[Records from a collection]
-*-*-

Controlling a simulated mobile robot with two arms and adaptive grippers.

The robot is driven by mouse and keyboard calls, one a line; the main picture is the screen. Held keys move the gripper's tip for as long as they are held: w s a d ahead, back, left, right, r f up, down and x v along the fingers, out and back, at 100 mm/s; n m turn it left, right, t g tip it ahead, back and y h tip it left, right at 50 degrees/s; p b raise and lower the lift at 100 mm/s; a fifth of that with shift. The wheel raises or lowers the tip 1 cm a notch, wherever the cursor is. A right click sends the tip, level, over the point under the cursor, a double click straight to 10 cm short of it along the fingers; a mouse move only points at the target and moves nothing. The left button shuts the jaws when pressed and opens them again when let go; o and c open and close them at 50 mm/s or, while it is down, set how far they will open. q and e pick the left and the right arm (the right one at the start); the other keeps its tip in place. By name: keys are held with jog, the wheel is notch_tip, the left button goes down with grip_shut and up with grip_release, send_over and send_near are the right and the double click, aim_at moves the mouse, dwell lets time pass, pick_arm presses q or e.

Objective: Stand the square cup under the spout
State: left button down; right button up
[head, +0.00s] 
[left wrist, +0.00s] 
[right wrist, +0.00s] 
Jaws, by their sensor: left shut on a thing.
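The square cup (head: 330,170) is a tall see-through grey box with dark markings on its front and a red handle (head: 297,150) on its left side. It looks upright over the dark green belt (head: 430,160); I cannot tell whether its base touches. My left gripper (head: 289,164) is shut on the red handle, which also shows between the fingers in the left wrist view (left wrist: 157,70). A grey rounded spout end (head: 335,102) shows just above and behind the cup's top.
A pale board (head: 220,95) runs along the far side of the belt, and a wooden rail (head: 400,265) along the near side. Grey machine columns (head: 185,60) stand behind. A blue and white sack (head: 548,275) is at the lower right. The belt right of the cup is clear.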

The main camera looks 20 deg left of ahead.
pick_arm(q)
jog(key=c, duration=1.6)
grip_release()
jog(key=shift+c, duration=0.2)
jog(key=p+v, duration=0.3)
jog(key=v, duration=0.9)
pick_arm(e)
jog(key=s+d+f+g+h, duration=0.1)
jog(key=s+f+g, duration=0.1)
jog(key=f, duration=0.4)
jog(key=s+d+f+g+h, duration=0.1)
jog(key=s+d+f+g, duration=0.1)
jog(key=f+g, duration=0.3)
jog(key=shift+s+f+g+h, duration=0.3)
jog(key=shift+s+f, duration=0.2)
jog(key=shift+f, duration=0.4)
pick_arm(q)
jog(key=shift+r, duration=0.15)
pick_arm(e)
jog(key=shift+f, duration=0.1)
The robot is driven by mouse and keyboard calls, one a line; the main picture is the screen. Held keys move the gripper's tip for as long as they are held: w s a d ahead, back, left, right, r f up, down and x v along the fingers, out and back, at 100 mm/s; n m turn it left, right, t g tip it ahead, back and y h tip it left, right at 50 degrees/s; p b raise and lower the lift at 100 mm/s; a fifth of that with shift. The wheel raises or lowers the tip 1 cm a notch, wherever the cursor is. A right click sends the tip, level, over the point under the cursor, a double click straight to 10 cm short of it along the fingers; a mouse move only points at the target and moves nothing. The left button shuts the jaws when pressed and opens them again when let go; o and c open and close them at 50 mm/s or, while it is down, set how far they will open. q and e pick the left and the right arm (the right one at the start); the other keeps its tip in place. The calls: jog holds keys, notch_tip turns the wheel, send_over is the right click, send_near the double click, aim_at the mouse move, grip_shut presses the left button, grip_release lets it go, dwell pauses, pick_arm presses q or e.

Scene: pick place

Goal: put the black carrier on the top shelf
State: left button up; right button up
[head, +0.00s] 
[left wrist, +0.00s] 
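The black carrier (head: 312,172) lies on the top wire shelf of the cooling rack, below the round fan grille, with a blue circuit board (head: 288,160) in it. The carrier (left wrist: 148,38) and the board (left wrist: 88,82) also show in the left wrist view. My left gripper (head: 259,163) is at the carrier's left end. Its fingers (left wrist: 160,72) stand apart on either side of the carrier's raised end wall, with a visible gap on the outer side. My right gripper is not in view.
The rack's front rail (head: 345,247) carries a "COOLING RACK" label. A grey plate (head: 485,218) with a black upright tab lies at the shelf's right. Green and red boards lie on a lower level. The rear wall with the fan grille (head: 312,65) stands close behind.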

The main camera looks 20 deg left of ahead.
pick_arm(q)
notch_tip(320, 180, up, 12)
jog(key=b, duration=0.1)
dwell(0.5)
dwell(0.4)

-*-*-

Exercise task: Return the entries above unchanged, starting at the first line and stopping after the line with "Objective: Stand the".

Task result:
Controlling a simulated mobile robot with two arms and adaptive grippers.

The robot is driven by mouse and keyboard calls, one a line; the main picture is the screen. Held keys move the gripper's tip for as long as they are held: w s a d ahead, back, left, right, r f up, down and x v along the fingers, out and back, at 100 mm/s; n m turn it left, right, t g tip it ahead, back and y h tip it left, right at 50 degrees/s; p b raise and lower the lift at 100 mm/s; a fifth of that with shift. The wheel raises or lowers the tip 1 cm a notch, wherever the cursor is. A right click sends the tip, level, over the point under the cursor, a double click straight to 10 cm short of it along the fingers; a mouse move only points at the target and moves nothing. The left button shuts the jaws when pressed and opens them again when let go; o and c open and close them at 50 mm/s or, while it is down, set how far they will open. q and e pick the left and the right arm (the right one at the start); the other keeps its tip in place. By name: keys are held with jog, the wheel is notch_tip, the left button goes down with grip_shut and up with grip_release, send_over and send_near are the right and the double click, aim_at moves the mouse, dwell lets time pass, pick_arm presses q or e.

Objective: Stand the square cup under the spout

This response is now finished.